Please write out the material that follows, exactly as it stands.

** START Data supplied **

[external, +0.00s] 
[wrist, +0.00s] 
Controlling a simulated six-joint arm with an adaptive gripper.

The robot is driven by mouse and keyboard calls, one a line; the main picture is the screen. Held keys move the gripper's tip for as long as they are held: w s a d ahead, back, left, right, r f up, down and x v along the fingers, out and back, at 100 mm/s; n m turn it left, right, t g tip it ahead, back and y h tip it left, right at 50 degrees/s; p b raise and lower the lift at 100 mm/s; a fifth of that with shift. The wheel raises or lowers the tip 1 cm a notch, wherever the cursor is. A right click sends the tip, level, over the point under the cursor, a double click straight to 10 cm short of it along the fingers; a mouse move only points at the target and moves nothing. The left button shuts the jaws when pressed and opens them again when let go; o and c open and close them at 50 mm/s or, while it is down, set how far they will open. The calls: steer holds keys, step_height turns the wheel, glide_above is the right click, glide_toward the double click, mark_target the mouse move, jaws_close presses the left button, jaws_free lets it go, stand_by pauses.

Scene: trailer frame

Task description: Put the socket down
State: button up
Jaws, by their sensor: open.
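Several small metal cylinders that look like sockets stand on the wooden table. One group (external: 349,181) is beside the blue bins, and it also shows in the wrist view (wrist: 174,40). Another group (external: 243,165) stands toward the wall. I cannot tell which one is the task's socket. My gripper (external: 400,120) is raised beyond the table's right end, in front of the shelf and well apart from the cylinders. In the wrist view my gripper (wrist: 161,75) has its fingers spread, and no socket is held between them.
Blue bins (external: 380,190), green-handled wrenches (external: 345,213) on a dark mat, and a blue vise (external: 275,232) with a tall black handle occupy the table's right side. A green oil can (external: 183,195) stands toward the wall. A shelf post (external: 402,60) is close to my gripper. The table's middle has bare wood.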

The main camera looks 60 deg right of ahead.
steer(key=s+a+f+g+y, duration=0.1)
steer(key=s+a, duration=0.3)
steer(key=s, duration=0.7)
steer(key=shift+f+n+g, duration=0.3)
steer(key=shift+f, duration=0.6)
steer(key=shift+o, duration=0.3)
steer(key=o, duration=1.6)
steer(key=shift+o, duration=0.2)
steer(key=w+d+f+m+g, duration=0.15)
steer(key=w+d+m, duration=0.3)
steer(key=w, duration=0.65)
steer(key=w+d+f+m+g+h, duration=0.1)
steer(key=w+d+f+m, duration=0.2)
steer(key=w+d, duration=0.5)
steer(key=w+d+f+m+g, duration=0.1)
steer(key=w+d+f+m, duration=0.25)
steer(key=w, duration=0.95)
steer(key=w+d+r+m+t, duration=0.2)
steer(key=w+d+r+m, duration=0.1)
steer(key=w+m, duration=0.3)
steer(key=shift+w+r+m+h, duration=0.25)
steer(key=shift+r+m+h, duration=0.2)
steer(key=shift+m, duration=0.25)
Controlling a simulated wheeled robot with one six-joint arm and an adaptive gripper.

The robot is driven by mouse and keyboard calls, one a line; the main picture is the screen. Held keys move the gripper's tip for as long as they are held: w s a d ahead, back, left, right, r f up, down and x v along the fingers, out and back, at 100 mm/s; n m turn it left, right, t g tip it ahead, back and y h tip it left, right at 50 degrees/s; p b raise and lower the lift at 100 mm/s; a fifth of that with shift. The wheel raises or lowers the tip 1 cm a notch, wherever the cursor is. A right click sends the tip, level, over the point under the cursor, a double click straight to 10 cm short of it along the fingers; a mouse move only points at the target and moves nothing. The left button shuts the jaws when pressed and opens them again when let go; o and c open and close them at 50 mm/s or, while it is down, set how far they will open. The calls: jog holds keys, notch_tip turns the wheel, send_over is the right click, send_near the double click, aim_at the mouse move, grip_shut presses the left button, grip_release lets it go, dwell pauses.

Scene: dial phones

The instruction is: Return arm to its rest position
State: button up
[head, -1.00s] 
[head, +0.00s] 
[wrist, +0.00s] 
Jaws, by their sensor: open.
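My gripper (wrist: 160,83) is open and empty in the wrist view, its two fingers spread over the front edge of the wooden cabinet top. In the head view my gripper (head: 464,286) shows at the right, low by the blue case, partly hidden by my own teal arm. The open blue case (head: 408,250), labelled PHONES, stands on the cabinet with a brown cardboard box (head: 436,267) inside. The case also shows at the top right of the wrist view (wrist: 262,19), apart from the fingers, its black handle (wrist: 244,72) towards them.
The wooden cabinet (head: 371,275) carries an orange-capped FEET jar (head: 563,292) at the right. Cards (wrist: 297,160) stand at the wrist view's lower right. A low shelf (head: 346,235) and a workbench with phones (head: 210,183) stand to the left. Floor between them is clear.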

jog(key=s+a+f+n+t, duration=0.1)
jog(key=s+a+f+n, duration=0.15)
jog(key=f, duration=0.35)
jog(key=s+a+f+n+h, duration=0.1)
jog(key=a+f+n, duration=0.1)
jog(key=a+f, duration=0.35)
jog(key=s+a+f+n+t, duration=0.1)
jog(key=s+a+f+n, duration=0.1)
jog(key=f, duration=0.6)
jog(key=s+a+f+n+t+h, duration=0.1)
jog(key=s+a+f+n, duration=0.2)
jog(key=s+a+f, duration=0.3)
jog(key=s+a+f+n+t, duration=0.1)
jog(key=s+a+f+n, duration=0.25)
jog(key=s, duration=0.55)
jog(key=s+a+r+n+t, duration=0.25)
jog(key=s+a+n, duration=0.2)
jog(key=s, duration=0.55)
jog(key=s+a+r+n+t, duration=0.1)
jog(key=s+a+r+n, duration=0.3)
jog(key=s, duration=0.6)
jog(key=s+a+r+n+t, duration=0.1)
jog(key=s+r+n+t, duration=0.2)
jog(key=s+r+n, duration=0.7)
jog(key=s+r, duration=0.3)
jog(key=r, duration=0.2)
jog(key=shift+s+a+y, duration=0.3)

** END Data supplied **

Final result |
[external, +0.00s] 
[wrist, +0.00s] 
Controlling a simulated six-joint arm with an adaptive gripper.

The robot is driven by mouse and keyboard calls, one a line; the main picture is the screen. Held keys move the gripper's tip for as long as they are held: w s a d ahead, back, left, right, r f up, down and x v along the fingers, out and back, at 100 mm/s; n m turn it left, right, t g tip it ahead, back and y h tip it left, right at 50 degrees/s; p b raise and lower the lift at 100 mm/s; a fifth of that with shift. The wheel raises or lowers the tip 1 cm a notch, wherever the cursor is. A right click sends the tip, level, over the point under the cursor, a double click straight to 10 cm short of it along the fingers; a mouse move only points at the target and moves nothing. The left button shuts the jaws when pressed and opens them again when let go; o and c open and close them at 50 mm/s or, while it is down, set how far they will open. The calls: steer holds keys, step_height turns the wheel, glide_above is the right click, glide_toward the double click, mark_target the mouse move, jaws_close presses the left button, jaws_free lets it go, stand_by pauses.

Scene: trailer frame

Task description: Put the socket down
State: button up
Jaws, by their sensor: open.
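Several small metal cylinders that look like sockets stand on the wooden table. One group (external: 349,181) is beside the blue bins, and it also shows in the wrist view (wrist: 174,40). Another group (external: 243,165) stands toward the wall. I cannot tell which one is the task's socket. My gripper (external: 400,120) is raised beyond the table's right end, in front of the shelf and well apart from the cylinders. In the wrist view my gripper (wrist: 161,75) has its fingers spread, and no socket is held between them.
Blue bins (external: 380,190), green-handled wrenches (external: 345,213) on a dark mat, and a blue vise (external: 275,232) with a tall black handle occupy the table's right side. A green oil can (external: 183,195) stands toward the wall. A shelf post (external: 402,60) is close to my gripper. The table's middle has bare wood.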

The main camera looks 60 deg right of ahead.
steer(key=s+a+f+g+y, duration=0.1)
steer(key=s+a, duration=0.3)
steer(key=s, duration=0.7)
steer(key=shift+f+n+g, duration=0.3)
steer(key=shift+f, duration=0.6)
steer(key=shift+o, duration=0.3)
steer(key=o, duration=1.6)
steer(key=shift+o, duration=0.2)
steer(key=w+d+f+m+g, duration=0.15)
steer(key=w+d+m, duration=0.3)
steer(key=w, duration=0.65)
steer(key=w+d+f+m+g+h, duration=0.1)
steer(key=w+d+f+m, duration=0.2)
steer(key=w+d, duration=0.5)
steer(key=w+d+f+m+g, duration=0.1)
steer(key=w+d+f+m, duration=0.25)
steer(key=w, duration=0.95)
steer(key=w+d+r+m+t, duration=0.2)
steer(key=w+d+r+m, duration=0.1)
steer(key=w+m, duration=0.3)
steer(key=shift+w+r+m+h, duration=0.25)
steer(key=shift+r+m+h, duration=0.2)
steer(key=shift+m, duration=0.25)
Controlling a simulated wheeled robot with one six-joint arm and an adaptive gripper.

The robot is driven by mouse and keyboard calls, one a line; the main picture is the screen. Held keys move the gripper's tip for as long as they are held: w s a d ahead, back, left, right, r f up, down and x v along the fingers, out and back, at 100 mm/s; n m turn it left, right, t g tip it ahead, back and y h tip it left, right at 50 degrees/s; p b raise and lower the lift at 100 mm/s; a fifth of that with shift. The wheel raises or lowers the tip 1 cm a notch, wherever the cursor is. A right click sends the tip, level, over the point under the cursor, a double click straight to 10 cm short of it along the fingers; a mouse move only points at the target and moves nothing. The left button shuts the jaws when pressed and opens them again when let go; o and c open and close them at 50 mm/s or, while it is down, set how far they will open. The calls: jog holds keys, notch_tip turns the wheel, send_over is the right click, send_near the double click, aim_at the mouse move, grip_shut presses the left button, grip_release lets it go, dwell pauses.

Scene: dial phones

The instruction is: Return arm to its rest position
State: button up
[head, -1.00s] 
[head, +0.00s] 
[wrist, +0.00s] 
Jaws, by their sensor: open.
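My gripper (wrist: 160,83) is open and empty in the wrist view, its two fingers spread over the front edge of the wooden cabinet top. In the head view my gripper (head: 464,286) shows at the right, low by the blue case, partly hidden by my own teal arm. The open blue case (head: 408,250), labelled PHONES, stands on the cabinet with a brown cardboard box (head: 436,267) inside. The case also shows at the top right of the wrist view (wrist: 262,19), apart from the fingers, its black handle (wrist: 244,72) towards them.
The wooden cabinet (head: 371,275) carries an orange-capped FEET jar (head: 563,292) at the right. Cards (wrist: 297,160) stand at the wrist view's lower right. A low shelf (head: 346,235) and a workbench with phones (head: 210,183) stand to the left. Floor between them is clear.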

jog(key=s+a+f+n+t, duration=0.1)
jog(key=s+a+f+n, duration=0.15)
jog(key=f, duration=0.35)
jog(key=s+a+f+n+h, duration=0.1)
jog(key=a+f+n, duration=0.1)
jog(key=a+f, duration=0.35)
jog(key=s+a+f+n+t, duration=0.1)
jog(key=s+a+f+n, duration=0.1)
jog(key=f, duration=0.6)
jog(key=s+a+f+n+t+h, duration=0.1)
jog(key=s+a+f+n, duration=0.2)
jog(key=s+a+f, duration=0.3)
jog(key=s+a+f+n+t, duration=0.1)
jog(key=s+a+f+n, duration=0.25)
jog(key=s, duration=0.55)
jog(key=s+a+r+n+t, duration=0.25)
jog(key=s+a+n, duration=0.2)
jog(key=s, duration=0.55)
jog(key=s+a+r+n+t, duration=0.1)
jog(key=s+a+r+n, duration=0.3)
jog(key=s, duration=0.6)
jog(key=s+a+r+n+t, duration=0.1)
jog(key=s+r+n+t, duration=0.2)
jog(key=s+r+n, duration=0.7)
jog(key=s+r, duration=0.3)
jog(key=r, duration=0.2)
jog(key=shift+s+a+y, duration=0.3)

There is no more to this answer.